++++ Exercise input

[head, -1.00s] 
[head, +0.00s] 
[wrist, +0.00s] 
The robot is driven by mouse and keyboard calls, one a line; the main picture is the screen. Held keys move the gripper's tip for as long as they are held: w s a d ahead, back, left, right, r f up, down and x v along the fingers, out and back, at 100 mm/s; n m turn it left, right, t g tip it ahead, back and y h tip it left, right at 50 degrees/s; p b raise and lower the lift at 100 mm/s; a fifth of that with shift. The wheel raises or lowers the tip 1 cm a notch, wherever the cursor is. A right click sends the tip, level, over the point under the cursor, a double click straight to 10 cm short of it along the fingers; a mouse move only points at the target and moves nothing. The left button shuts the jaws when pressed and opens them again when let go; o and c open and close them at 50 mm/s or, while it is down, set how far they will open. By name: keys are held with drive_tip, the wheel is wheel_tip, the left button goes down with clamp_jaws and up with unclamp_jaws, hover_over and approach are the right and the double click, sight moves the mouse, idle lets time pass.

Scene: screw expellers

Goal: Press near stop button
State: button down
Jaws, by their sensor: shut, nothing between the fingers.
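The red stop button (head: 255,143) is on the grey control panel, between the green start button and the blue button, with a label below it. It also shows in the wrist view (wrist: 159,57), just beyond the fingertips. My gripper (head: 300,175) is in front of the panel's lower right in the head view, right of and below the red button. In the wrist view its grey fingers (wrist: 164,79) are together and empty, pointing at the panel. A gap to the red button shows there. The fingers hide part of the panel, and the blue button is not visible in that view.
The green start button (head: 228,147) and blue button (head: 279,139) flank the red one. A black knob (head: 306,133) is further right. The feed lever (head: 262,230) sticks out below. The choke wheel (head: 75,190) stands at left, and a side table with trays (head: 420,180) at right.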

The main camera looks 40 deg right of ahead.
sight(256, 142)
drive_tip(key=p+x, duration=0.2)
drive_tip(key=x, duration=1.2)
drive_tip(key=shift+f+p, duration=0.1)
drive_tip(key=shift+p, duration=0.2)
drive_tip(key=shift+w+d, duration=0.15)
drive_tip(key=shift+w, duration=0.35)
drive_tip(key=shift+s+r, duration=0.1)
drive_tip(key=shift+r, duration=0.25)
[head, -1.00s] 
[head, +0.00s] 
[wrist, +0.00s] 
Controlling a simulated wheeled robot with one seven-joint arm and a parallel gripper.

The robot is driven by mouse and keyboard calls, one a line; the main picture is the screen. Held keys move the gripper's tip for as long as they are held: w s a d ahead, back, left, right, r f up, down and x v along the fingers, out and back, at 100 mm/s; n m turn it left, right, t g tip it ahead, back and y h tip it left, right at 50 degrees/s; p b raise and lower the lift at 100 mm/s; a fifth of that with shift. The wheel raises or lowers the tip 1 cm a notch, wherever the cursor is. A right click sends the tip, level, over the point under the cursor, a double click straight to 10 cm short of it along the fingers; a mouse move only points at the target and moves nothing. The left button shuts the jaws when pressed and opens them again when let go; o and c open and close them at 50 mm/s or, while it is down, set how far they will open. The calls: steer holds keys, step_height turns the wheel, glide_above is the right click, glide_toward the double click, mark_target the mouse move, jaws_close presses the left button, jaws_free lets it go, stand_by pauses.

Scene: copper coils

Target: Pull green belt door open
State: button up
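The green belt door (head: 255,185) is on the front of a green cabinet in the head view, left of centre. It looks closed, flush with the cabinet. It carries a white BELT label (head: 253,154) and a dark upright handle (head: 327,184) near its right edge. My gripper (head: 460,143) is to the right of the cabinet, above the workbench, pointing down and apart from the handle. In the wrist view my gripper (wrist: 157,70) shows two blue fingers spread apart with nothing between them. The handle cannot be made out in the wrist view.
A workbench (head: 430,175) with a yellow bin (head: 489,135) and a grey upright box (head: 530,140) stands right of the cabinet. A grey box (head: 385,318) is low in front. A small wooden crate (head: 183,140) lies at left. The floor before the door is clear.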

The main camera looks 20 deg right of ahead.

++++++++

## Given task
With the first line being the one containing "Scene: screw expellers" and the last line the one containing "Controlling a simulated", transcribe exactly the lines above that fall in that range.

## Solution
Scene: screw expellers

Goal: Press near stop button
State: button down
Jaws, by their sensor: shut, nothing between the fingers.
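The red stop button (head: 255,143) is on the grey control panel, between the green start button and the blue button, with a label below it. It also shows in the wrist view (wrist: 159,57), just beyond the fingertips. My gripper (head: 300,175) is in front of the panel's lower right in the head view, right of and below the red button. In the wrist view its grey fingers (wrist: 164,79) are together and empty, pointing at the panel. A gap to the red button shows there. The fingers hide part of the panel, and the blue button is not visible in that view.
The green start button (head: 228,147) and blue button (head: 279,139) flank the red one. A black knob (head: 306,133) is further right. The feed lever (head: 262,230) sticks out below. The choke wheel (head: 75,190) stands at left, and a side table with trays (head: 420,180) at right.

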The main camera looks 40 deg right of ahead.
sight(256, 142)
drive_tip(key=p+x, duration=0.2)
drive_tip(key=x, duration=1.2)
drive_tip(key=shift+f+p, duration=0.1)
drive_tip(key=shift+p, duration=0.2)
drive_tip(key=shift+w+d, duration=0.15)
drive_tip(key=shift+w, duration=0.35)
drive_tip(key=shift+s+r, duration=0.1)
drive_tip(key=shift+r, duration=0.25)
[head, -1.00s] 
[head, +0.00s] 
[wrist, +0.00s] 
Controlling a simulated wheeled robot with one seven-joint arm and a parallel gripper.

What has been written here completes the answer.